Goodyear Tire is a remarkable case. It stands as the only federal appellate court decision to recognize the settlement privilege. It also represents the rare occasion of a federal appellate court exercising its power to create a new privilege pursuant to Federal Rule of Evidence 501. Rule 501 authorizes federal courts to determine new privileges by examining “common law principles … in light of reason and experience.”

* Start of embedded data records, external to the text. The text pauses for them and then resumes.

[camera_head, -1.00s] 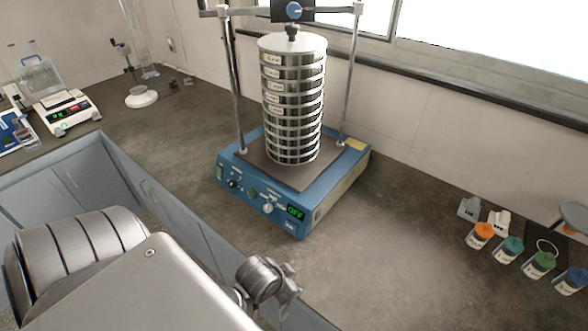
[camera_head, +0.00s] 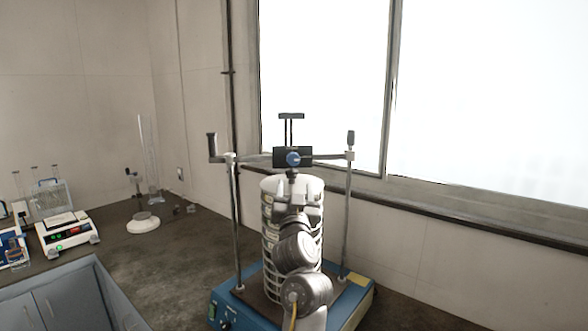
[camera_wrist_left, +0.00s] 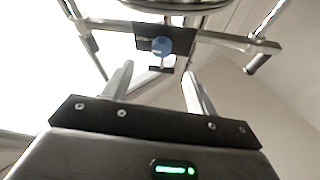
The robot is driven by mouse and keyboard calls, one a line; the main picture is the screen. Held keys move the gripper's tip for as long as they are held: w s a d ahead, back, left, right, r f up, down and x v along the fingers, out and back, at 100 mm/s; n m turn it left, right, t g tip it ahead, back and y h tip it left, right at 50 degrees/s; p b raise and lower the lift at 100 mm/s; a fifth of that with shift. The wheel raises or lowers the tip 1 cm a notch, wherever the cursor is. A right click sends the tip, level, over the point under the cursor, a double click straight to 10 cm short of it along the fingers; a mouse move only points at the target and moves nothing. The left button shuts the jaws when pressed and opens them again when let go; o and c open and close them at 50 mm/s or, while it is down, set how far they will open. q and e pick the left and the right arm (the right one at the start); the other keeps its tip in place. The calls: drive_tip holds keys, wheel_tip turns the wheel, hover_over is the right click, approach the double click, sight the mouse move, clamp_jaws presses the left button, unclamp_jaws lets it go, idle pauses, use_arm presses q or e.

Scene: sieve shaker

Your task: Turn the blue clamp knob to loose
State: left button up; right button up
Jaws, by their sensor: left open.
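The blue clamp knob (camera_head: 293,158) sits on the front of a black clamp block (camera_head: 279,158), on the crossbar above the sieve stack (camera_head: 268,215). My left gripper (camera_head: 299,199) is in front of the upper sieve stack, below the knob in the picture and apart from it. In the left wrist view the knob (camera_wrist_left: 161,46) shows beyond and between the two open fingers (camera_wrist_left: 158,82), with nothing between them. The knob's exact turn position is too small to read. My right gripper is not in view.
Two upright rods (camera_head: 236,225) flank the stack, and the crossbar has handles at its ends. A balance (camera_head: 67,232) and glassware stand far left. A window (camera_head: 325,80) is behind.

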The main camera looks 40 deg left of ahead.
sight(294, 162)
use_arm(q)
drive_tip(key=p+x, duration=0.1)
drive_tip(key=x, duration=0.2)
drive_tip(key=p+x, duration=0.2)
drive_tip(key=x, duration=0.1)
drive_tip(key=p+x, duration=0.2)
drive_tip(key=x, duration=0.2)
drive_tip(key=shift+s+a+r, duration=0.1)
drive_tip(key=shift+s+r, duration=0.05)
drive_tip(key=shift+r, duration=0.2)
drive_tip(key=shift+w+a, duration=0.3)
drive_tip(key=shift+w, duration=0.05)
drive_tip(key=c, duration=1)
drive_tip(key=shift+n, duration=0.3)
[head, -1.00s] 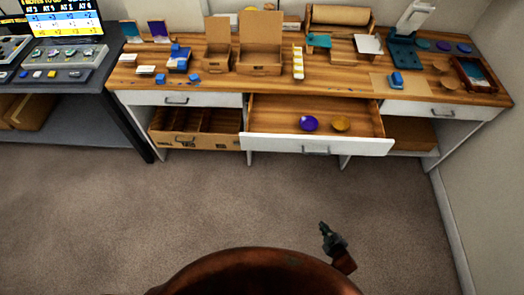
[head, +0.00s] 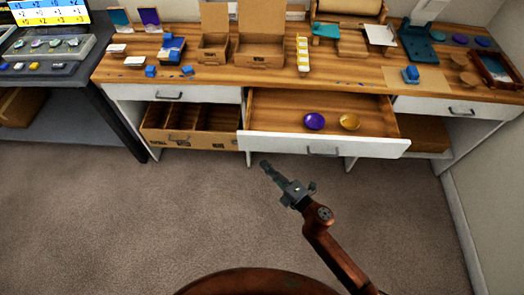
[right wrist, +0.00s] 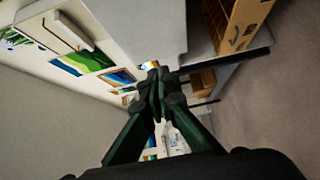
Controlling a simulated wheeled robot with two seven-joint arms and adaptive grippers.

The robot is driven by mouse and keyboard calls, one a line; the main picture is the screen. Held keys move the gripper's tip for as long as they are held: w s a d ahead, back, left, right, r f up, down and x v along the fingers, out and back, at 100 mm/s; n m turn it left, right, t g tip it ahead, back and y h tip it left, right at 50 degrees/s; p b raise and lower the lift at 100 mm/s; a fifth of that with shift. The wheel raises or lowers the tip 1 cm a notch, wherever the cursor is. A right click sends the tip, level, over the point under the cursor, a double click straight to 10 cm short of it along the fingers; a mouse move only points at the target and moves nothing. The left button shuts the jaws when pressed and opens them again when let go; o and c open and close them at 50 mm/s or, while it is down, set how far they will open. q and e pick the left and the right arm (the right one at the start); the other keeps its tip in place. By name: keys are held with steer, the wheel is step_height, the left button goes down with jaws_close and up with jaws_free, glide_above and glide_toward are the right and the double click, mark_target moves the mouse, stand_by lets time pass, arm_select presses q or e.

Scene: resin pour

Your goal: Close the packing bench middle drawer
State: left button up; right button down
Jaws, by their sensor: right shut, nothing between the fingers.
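The middle drawer (head: 325,145) of the packing bench is pulled out, its white front standing forward of the bench. My left gripper is not in view.
The packing bench top (head: 210,78) holds open cardboard boxes (head: 262,50), blue blocks and trays. The left drawer (head: 168,95) and right drawer (head: 460,110) look shut. A divided cardboard crate (head: 190,138) sits under the bench at left. Carpet in front is clear.

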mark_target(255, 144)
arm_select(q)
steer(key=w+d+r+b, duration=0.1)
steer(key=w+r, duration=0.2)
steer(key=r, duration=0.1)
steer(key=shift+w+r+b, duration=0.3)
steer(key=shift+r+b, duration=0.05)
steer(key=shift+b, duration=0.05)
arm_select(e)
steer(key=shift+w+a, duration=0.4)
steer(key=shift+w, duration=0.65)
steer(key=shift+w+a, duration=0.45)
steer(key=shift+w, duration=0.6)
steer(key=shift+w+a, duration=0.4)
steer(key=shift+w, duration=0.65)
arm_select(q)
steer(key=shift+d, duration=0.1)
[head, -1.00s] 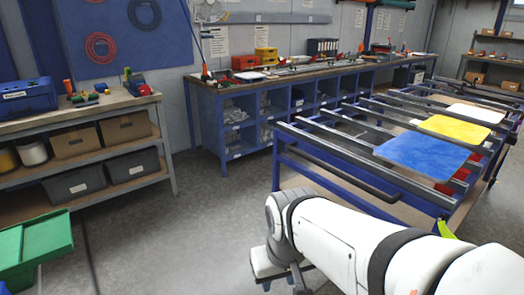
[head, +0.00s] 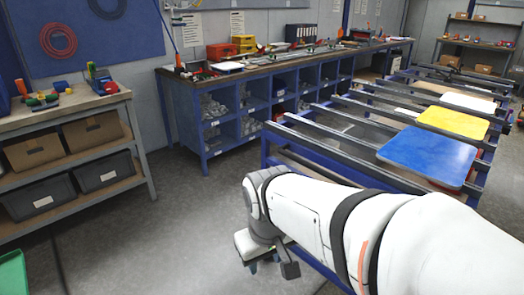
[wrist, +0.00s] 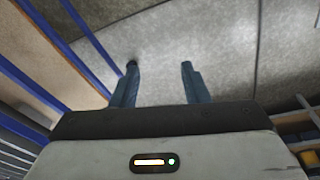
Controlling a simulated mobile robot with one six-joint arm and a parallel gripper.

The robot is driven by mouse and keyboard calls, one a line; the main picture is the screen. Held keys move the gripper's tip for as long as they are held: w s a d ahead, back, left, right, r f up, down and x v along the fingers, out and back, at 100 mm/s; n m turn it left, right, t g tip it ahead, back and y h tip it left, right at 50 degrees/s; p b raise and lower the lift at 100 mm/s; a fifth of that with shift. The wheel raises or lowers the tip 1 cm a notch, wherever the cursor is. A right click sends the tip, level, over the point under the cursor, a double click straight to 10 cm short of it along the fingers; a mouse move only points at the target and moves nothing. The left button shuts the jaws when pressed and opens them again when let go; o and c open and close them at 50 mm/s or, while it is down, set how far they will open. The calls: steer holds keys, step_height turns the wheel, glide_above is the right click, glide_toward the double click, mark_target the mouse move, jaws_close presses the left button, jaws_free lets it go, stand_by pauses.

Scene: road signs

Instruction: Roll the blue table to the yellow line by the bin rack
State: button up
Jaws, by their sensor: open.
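The blue table (head: 298,158) stands at the right in the head view, a blue frame with dark rails across its top. A blue panel (head: 427,158), a yellow panel (head: 453,122) and a white panel (head: 468,102) lie on it. My arm crosses in front of its near side. My gripper (wrist: 158,68) is open and empty in the wrist view, pointing down over bare grey floor. Blue bars (wrist: 88,45), likely the table's frame, run left of the fingers, apart from them. In the head view the fingers are mostly hidden. No yellow line shows.
A shelf unit (head: 140,150) with cardboard boxes (head: 92,133) and dark bins (head: 103,172) stands at left. A blue cubby bench (head: 188,125) runs along the back wall. Part of a green bin (head: 12,272) shows at lower left. The floor (head: 170,235) between is clear.

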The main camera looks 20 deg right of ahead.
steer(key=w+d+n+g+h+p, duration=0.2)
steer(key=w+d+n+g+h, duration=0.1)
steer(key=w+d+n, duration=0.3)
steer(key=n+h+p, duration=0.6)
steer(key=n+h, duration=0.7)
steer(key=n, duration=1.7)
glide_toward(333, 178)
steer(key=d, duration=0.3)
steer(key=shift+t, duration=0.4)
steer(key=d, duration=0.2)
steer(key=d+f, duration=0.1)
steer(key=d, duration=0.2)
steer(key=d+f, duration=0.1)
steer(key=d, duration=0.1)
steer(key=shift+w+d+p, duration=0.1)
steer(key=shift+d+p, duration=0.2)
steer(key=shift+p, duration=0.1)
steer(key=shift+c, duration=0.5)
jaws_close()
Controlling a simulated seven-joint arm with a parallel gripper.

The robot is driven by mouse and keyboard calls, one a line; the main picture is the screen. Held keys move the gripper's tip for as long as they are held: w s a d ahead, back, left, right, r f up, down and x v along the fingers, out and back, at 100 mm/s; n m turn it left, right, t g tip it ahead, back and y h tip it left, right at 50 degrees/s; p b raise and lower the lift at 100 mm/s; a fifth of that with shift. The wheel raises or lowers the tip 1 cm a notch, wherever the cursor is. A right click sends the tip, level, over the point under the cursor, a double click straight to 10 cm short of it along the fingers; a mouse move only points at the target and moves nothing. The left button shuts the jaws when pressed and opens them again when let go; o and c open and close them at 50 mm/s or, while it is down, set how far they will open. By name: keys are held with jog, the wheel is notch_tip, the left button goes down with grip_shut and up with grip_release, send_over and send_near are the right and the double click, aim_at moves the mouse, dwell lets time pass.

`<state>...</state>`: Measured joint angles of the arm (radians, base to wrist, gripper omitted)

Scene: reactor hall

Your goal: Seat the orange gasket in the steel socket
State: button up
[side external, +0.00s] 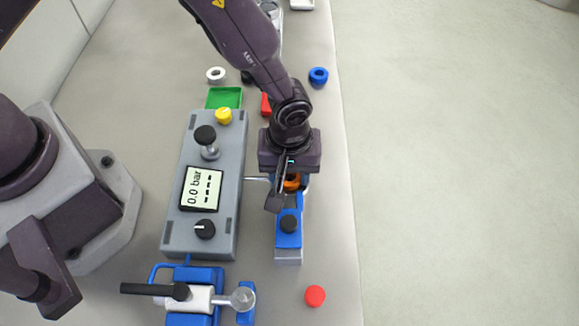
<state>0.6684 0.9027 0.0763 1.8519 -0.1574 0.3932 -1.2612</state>
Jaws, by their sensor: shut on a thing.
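My gripper (287,189) points down over the far end of a blue and grey fixture, right of the grey panel box. It is shut on the orange gasket (292,182), of which only a small part shows between the fingers. The blue fixture (289,240) has a black knob (288,224) on its near part. I cannot make out the steel socket; my gripper and wrist cover the far end of the fixture. Whether the gasket touches anything below it cannot be told.
The grey panel box (171,232) with a 0.0 bar display stands close on the left. A blue clamp (205,275) stands in front. A red disc (315,296), a blue ring (318,77), a white ring (215,74) and a green tray (211,98) lie around. The table's right edge is near.

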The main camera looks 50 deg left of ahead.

The 6th Circuit’s decision, however, stands in stark contrast against the majority of federal district courts that refuse to acknowledge the settlement privilege. According to these district courts, the only federal rule to address settlement materials, Rule 408, is a rule about admissibility and not discoverability. These courts also reason that settlement communications are necessarily discoverable — indeed, Rule 408 allows their use at trial for purposes other than proving the liability for or invalidity of the claim or its amount.
Competing Standards
While the majority of federal district courts do not recognize the settlement privilege, some district courts apply a stricter standard, requiring a “particularized showing” in determining whether to allow discovery of settlement communications. This higher standard is applied out of deference to the policy of promoting settlements underlying Rule 408. A frequently cited case is Bottaro v. Hatton Associates2 where the Eastern District of New York required a “particularized showing” of the likelihood that disclosure of settlement communications would lead to admissible evidence. http://www2.mnbar.org/benchandbar/2005/nov05/protesting_settlement.htm
At the state level there is something of a trend to prohibit use of settlement negotiations for any purpose, particularly if the negotiations took place during a mediation proceeding.